Você acredita que por conta desse provimento nós poderemos ver mais mulheres integrando as chapas, então?
Esperamos. Eu acredito que as mulheres do nosso grupo ingressem numa campanha muito focada nisso, até no sentido de que conscientizar as mulheres de que esse espaço também é delas, e elas têm todo o direito de participar dele.

Como você avalia a baixa participação de mulheres na lista sêxtupla para desembargador do quinto constitucional?

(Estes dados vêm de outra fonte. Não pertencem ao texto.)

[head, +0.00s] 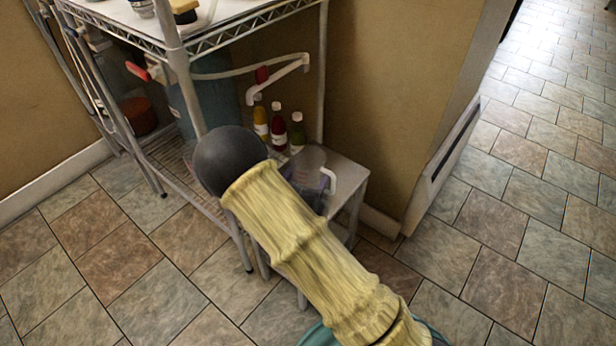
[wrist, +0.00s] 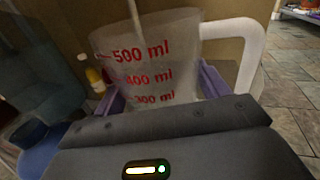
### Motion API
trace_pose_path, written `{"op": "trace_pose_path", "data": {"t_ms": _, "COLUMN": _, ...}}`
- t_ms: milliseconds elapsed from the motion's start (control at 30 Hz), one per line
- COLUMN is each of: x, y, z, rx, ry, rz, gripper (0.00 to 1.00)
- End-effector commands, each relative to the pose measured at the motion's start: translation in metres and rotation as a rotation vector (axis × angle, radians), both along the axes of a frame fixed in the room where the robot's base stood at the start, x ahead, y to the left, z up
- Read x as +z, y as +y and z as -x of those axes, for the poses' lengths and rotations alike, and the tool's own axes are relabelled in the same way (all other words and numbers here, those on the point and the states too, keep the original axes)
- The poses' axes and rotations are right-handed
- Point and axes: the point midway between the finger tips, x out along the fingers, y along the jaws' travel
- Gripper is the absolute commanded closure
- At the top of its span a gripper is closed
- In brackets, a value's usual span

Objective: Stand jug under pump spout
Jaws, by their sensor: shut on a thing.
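The jug (wrist: 150,65) is clear with red millilitre marks and a white handle (wrist: 240,45). It fills the middle of the wrist view, roughly upright. My gripper (wrist: 165,85) is shut on it, with purple fingers on both sides. In the head view the jug (head: 309,160) shows partly behind my arm, over the small grey stand (head: 350,172). I cannot tell whether its base touches the stand. The white pump spout (head: 278,82) bends down from the rack above and left of the jug. In the wrist view a thin pale tube (wrist: 136,20) hangs by the jug's rim.
Bottles with yellow, red and green contents (head: 279,128) stand behind the jug. A wall (head: 400,90) is close behind the stand. Tiled floor is open at the right.

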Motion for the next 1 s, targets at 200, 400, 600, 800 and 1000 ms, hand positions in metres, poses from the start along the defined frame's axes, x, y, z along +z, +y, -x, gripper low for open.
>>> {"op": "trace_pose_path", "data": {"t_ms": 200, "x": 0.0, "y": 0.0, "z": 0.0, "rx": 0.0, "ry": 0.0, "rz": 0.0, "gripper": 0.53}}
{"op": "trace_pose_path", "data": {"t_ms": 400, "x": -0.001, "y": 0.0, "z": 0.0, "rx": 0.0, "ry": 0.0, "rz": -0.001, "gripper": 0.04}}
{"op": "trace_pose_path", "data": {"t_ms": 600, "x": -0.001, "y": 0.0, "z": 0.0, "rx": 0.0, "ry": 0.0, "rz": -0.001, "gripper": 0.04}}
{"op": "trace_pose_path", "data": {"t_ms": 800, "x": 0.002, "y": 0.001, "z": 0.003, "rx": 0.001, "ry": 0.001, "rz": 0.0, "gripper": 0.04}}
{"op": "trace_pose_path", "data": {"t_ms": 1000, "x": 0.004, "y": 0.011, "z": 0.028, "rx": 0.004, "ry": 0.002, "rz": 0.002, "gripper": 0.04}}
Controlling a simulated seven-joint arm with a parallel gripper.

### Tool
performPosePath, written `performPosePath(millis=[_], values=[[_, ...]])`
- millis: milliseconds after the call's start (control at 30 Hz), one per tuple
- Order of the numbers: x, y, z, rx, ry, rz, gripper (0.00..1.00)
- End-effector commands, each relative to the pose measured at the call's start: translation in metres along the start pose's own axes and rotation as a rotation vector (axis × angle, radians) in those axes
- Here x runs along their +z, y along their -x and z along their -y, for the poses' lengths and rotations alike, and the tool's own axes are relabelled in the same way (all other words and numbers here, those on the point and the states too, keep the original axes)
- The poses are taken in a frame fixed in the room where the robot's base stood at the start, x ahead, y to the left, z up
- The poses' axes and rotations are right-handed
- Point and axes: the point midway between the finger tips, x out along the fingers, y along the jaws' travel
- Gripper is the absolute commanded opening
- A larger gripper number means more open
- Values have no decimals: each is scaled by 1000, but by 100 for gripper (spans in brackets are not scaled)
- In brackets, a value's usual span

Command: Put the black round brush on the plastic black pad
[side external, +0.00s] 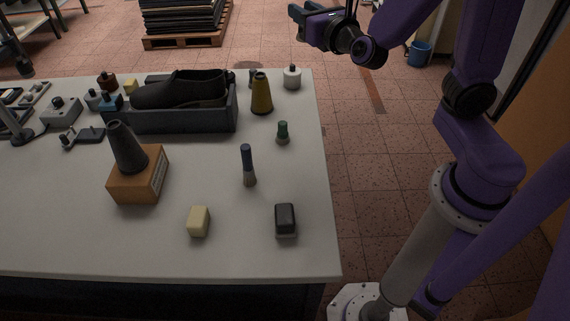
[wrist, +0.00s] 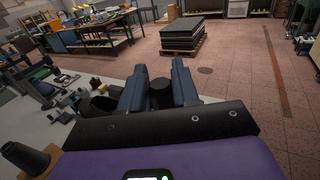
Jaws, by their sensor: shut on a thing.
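My gripper (side external: 300,17) is raised beyond the table's far right corner, high in the side view. In the wrist view its two blue fingers (wrist: 159,84) are closed on a dark round thing (wrist: 161,94), which looks like the black round brush. The fingers hide part of it, and its bristles are not clear. I cannot tell for certain which thing is the plastic black pad. A small black block with a grey base (side external: 285,219) lies near the table's front right corner.
A dark tray (side external: 190,122) holds a black shoe (side external: 180,90). A grey cone (side external: 127,147) stands on an orange box (side external: 139,177). A yellow cone (side external: 262,95), a blue-handled brush (side external: 248,164), a green-topped bottle (side external: 283,132) and a cream block (side external: 198,221) stand nearby. The front left tabletop is clear.

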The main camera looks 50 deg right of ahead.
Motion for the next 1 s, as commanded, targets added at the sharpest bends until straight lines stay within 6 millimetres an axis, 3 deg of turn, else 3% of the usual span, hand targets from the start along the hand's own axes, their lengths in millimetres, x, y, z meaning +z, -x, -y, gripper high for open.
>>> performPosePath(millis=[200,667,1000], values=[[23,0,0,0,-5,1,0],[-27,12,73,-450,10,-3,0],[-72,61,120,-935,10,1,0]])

Na vaga da OAB-BA eu não lembro de nenhuma. Cai muito em tudo o que eu já disse. A gente sabe, muitas até se inibem, pois sabem que nas escolhas entre homens e mulheres, os homens sempre terão preferência, por uma questão de preconceito mesmo, pois não faz sentido o discurso “porque não é mulher, não está preparada”, até porque os critérios de avaliação são os mesmos. Só que na hora da escolha os homens acabam sendo escolhidos. Isso faz com que as mulheres fiquem inibidas, pois é muito chato você entrar numa luta tão somente para fazer composição. Eu acho que não tem que ser por aí. Acho que tem que partir para disputa, se afirmar cada vez mais, procurar os nossos espaços, pois se nós não formos, ninguém vai nos dar, ninguém vai fazer concessão.

O que você acha que deve ser feito para que a mulher negra possa ocupar o papel de protagonista na advocacia?
O primeiro passo, para mim, é ter consciência do quão importante ela é. Antes disso, ter consciência de que o racismo existe e é real, pois a medida que você não vê, você acha tudo real. O segundo passo é você continuar se preparando, se qualificando para que você chegue lá. E o terceiro passo é fazer o que eu faço: ir para o front e buscar meu espaço enquanto protagonista. Eu trabalho muito na perspectiva da minha, que pode não ser a mais correta, mas essa é a linha que eu tenho conseguido chamar a atenção da instituição e de outras mulheres de que nós, mulheres negras, podemos ocupar nossas espaços e que é possível e necessário combatermos esse racismo que tenta nos esmagar, mas que é completamente possível dar a volta por cima.